The current persister behavior is to persist extension and subsystems in the order they
were added. This follows the general rule applied everywhere: sibling resources of a type
are persisted in the same order in which they were added. Since most extensions/subsystems
are added at boot based on the parsing of our conventionally ordered standard configs, we
typically persist in our conventional order.
This enhancement is to have the persister force extensions/subsystem persistence in our
conventional order, ignoring the order in which the items were added.
This change has the following pros:
1) If an extension/subsystem is added after initial boot (e.g. via CLI) the placement of
that added subsystem will now be in a more intuitive spot in the same order as the
conventionally ordered others, versus now where it comes last.

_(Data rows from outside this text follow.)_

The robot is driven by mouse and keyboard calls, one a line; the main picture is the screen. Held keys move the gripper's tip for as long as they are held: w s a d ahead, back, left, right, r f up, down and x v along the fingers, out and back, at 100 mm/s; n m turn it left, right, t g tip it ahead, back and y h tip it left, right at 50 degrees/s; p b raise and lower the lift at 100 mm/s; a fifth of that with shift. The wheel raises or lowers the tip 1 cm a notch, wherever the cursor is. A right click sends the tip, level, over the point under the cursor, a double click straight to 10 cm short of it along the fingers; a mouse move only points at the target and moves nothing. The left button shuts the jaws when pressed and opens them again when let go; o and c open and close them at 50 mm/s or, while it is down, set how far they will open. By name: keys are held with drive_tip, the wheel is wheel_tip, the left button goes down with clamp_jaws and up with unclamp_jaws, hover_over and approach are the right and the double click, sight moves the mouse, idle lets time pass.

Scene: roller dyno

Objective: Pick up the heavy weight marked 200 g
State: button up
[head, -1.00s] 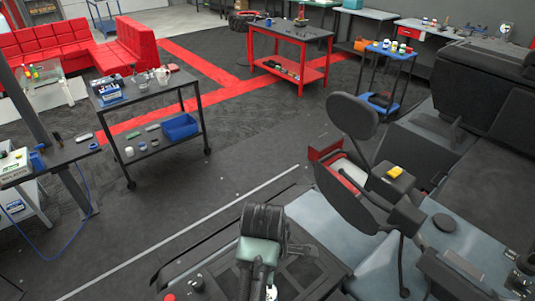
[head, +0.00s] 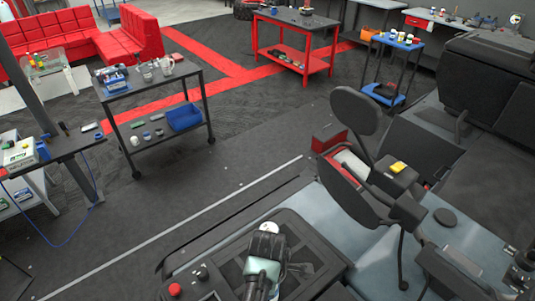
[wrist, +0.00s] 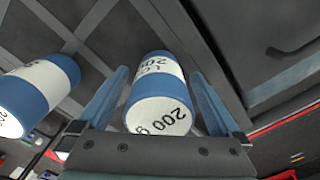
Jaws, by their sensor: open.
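In the wrist view, a blue and white cylindrical weight (wrist: 158,92) marked 200 g on its white end lies between the two fingers of my gripper (wrist: 160,95). The fingers are open, one on each side, with gaps showing beside the weight. In the head view my arm hides the fingertips, and I cannot make out the marked weight there.
A black tray with dividers (head: 222,268) surrounds my arm at the bottom of the head view. A black seat (head: 355,110) and a red box (head: 327,138) are to the right. A cart (head: 150,80) and a red-framed table (head: 296,20) stand farther back. Floor between is clear.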

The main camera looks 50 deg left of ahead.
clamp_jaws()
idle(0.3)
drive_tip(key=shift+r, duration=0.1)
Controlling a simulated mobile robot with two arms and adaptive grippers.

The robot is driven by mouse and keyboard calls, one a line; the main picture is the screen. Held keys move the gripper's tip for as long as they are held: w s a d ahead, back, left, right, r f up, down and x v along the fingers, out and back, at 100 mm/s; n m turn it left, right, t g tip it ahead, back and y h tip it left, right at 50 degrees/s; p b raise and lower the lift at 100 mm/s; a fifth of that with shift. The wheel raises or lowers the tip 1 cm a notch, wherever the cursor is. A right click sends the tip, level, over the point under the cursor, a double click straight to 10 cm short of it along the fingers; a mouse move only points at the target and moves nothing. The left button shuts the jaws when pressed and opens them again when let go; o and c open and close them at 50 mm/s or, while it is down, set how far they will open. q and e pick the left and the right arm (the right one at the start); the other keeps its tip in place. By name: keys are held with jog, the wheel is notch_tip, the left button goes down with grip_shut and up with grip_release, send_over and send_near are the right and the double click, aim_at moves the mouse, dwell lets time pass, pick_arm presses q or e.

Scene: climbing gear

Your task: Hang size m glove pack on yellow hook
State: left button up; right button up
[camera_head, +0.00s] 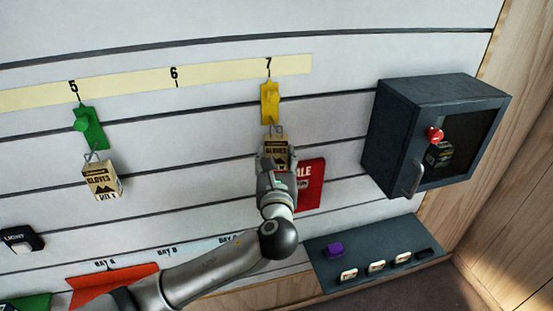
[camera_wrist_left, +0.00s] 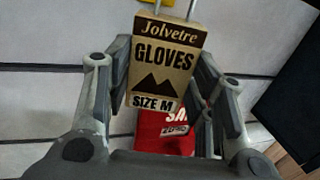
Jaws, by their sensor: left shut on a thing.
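The size M glove pack (camera_head: 276,150) is a tan box with a dark brown top band and a wire loop above it. In the left wrist view the pack (camera_wrist_left: 160,65) reads "Jolvetre GLOVES SIZE M". My left gripper (camera_head: 274,163) is shut on the pack, with one finger on each side. The yellow hook (camera_head: 270,103) is on the wall under the number 7. The pack is just below it, and its loop reaches up to the hook's lower part. I cannot tell whether the loop is around the hook. My right gripper is not in view.
A green hook (camera_head: 89,128) under number 5 holds another glove pack (camera_head: 102,180). A red sale sign (camera_head: 311,186) is right behind my left gripper. A dark cabinet (camera_head: 394,139) with a red knob is at the right. A dark shelf (camera_head: 325,268) with small items is below.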

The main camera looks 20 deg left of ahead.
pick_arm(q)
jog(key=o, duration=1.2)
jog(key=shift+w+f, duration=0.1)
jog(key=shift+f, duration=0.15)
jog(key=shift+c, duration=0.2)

2) The galleon provisioning tool when it provisions a server basically does a bunch of
1), with the adds happening based on dependency analysis of the features. This results in
an ordering that can seem quite unintuitive. This enhancement prevents this.
3) With the current behavior if a galleon feature pack is upgraded, and the feature-spec
reports new dependency information that was previously missing (e.g. proper
capability/requirement wiring between subsystems was added whereas before only
invisible-in-the-model service dependencies were used) then when galleon re-provisions the
server the order of extensions/subsystems might mysteriously change. This enhancement
prevents this.
This change has the following cons:
1) If users for some reason had deliberately organized their xml in a different order
from our convention, the ability to retain this order following persistence by the server
would be lost. (We could add a system property hook to disable this enhancement, but it
would need to be clear that it's not something the galleon tool itself supports. So
probably not a great idea.)
2) The ordering that galleon will create without this enhancement does provide some value
to the user since it gives a rough sense of dependency ordering. It's pretty rough
though, as there can be numerous items A, B, C that come before other items X, Y, Z where
there is no dependency relationship involved.